I didn't get married to him. I was at the time in my life when I was looking for a serious and long-term relationship, in which case I gave way too much devotion to someone who inevitably did not have my best interest in mind nor did he have self-control over his emotions, which was derived from his childhood trauma. Basically, I was naive at the time, thinking that love itself could change things around [possibly it can, but not with him], but still ironically love did change things around for me, but it just wasn't "my egoic vision" with him, but another type of love and healing revealed itself to me later from my own open heart. For the first time, I poured my everything into someone, but I believe that eventually that man would have killed me [he had major anger issues]. You could say it was a very character building scenario. I even ended up being homeless for several months as well, after my dog died and a roommate off craigslist bailed on rent in the same month. That was another turning point and character building moment. Truly, I was way too trusting of other people, which was my real problem.

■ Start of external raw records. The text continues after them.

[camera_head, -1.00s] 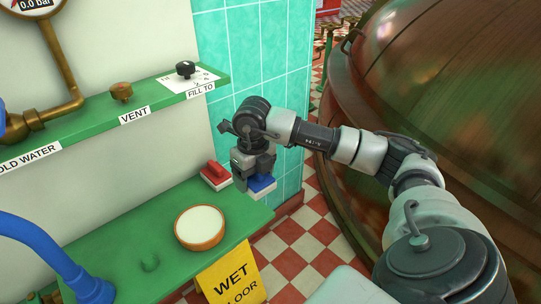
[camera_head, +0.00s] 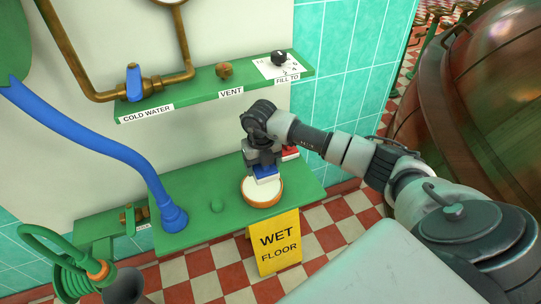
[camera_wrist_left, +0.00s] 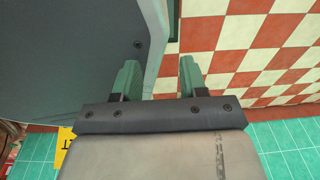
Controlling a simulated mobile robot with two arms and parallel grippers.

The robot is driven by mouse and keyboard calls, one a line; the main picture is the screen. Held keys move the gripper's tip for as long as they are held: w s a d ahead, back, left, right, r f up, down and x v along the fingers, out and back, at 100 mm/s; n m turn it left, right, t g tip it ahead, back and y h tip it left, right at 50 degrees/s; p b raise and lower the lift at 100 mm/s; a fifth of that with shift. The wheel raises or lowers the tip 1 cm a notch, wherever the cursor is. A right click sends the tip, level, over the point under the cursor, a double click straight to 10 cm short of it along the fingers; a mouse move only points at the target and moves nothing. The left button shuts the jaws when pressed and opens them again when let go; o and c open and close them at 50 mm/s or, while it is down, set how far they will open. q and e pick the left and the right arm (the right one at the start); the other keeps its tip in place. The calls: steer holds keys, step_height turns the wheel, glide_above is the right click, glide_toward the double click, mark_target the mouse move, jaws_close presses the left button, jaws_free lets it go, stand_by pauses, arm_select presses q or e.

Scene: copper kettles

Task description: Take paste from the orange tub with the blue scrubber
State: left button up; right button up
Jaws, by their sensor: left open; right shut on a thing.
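The orange tub (camera_head: 263,203) of white paste stands on the green lower shelf (camera_head: 200,228). My right gripper (camera_head: 264,166) is shut on the blue scrubber (camera_head: 265,173) and holds it over the tub's far part. The scrubber's pale underside overlaps the paste in the picture, and I cannot tell whether it touches. My left gripper (camera_wrist_left: 155,78) shows in the left wrist view, open and empty above the checkered floor. It is not visible in the head view.
A red scrubber (camera_head: 290,153) stands behind my right gripper. A blue hose (camera_head: 110,145) comes down to the shelf at left. The upper shelf (camera_head: 215,88) carries valves and knobs. A copper kettle (camera_head: 480,110) stands at right.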

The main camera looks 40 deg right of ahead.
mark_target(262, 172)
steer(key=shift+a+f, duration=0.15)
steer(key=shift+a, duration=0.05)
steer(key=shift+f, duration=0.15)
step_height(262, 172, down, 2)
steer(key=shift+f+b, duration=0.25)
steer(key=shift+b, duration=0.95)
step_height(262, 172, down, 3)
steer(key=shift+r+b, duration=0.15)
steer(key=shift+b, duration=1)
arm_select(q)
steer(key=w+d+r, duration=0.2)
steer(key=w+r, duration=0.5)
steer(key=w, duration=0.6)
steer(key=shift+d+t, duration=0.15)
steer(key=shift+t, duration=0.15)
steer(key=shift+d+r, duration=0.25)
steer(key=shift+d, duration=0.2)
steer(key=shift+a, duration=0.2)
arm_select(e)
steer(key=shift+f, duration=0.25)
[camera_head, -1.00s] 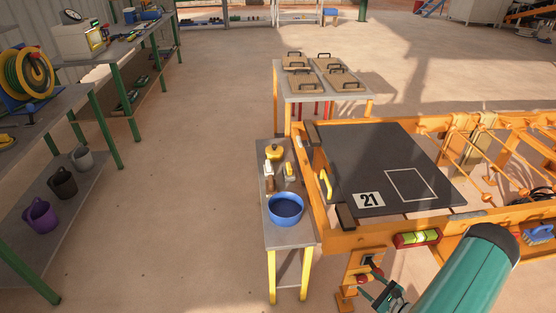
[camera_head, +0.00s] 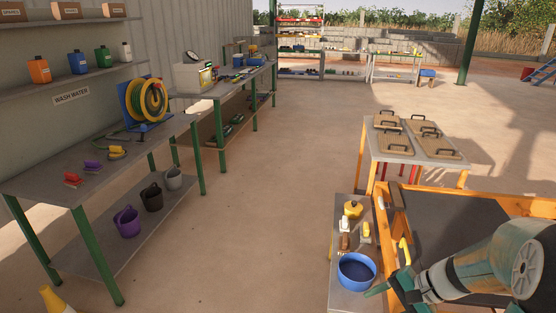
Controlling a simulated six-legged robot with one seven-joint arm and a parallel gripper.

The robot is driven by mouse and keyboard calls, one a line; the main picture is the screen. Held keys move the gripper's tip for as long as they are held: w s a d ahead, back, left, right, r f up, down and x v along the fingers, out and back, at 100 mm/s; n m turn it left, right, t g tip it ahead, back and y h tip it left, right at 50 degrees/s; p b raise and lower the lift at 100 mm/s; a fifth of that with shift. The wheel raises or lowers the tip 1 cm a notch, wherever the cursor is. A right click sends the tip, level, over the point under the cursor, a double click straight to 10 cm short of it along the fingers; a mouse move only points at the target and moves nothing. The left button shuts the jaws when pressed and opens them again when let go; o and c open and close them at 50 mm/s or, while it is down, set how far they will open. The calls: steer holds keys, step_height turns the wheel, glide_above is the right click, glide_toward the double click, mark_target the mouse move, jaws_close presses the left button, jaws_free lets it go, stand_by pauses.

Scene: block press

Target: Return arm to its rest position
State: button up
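My teal arm (camera_head: 480,265) reaches in from the lower right corner of the head view. Its end, my gripper (camera_head: 384,287), is low in the picture, in front of the orange press frame (camera_head: 520,204) and just right of the blue bowl (camera_head: 357,284) in the picture. I cannot tell whether it touches anything. The fingers show only in part, so their opening is unclear. I see nothing in them.
A small grey side table (camera_head: 348,212) holds the bowl, a yellow pot (camera_head: 353,208) and brushes. Behind it a table (camera_head: 392,155) bears several boards with handles. Shelves (camera_head: 130,165) with a hose reel (camera_head: 147,103) and buckets line the left.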

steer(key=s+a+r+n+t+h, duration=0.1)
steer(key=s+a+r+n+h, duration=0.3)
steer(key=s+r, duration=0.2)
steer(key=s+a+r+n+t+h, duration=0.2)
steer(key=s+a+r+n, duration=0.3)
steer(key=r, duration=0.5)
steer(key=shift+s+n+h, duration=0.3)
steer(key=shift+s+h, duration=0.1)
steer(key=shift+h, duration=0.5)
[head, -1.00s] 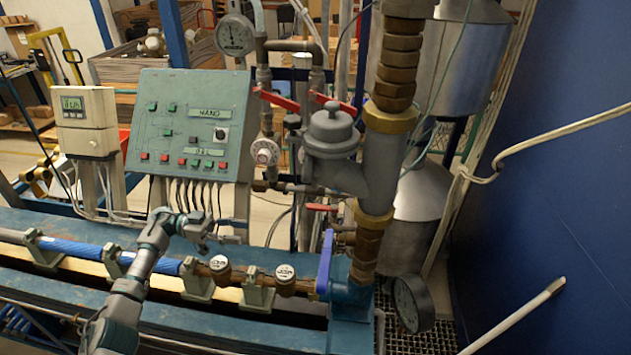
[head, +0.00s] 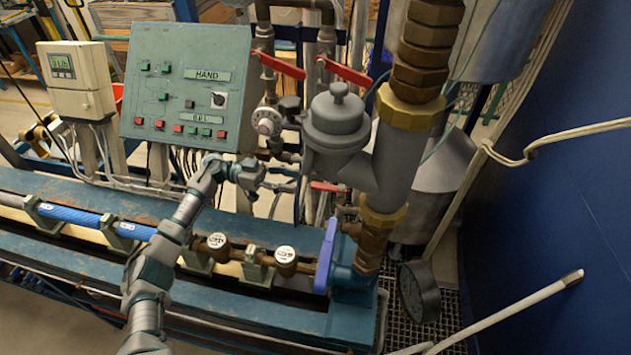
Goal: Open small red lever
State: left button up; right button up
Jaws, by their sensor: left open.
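A small red lever (head: 327,187) sits low on the pipework, just left of the large grey pipe body and partly hidden behind it. Two longer red levers, one on the left (head: 280,64) and one on the right (head: 346,73), sit higher up on the pipes. My left gripper (head: 257,177) is open and empty, in front of the pipes. In the picture it is left of the small red lever and apart from it. My right gripper is not in view.
A green control panel (head: 187,90) and a meter box (head: 77,80) stand at the left. A blue lever (head: 325,256), a grey pipe body (head: 338,130) and a dial gauge (head: 419,291) are near the small lever. A blue wall (head: 560,210) closes the right side.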

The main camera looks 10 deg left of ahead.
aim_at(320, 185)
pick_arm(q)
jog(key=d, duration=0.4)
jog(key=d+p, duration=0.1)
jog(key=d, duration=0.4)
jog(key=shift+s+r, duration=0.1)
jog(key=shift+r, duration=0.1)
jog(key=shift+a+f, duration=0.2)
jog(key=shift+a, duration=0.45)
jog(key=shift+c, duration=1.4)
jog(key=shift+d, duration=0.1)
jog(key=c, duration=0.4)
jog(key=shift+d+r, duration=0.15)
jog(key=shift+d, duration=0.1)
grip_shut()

Also, I went to Lima, Peru, not Vilcabamba yet [I've researched and read on Vilcabamba for years, but it's a plan to go and feel it out]. My initial attraction to Vilcabamba was due to the expat scene there and the beauty, but honestly I've really outgrown that "hippy mindset" in many ways. I'm less of a hippy and more of an open-minded person, with the belief that people should live their lives as they please, but always with respect to others. I did, however, at one point have a truck camper with plans to live and travel around the USA, but it was terribly hot and parking via campsites was much more expensive than anticipated, plus the truck ended up breaking down. Regardless, I originally went to Peru with intentions to stay for a while, sold everything of mine, but that same boyfriend was way too afraid to step outside of his comfort zone and find a job. Instead, I flew back to the states and continued the relationship [sad face]. Another turning point, haha! I more closely notice red flags in people now versus viewing traits as weaknesses or "character flaws." Seeing a person's potential is one thing, but seeing things for what they actually are is the real truth.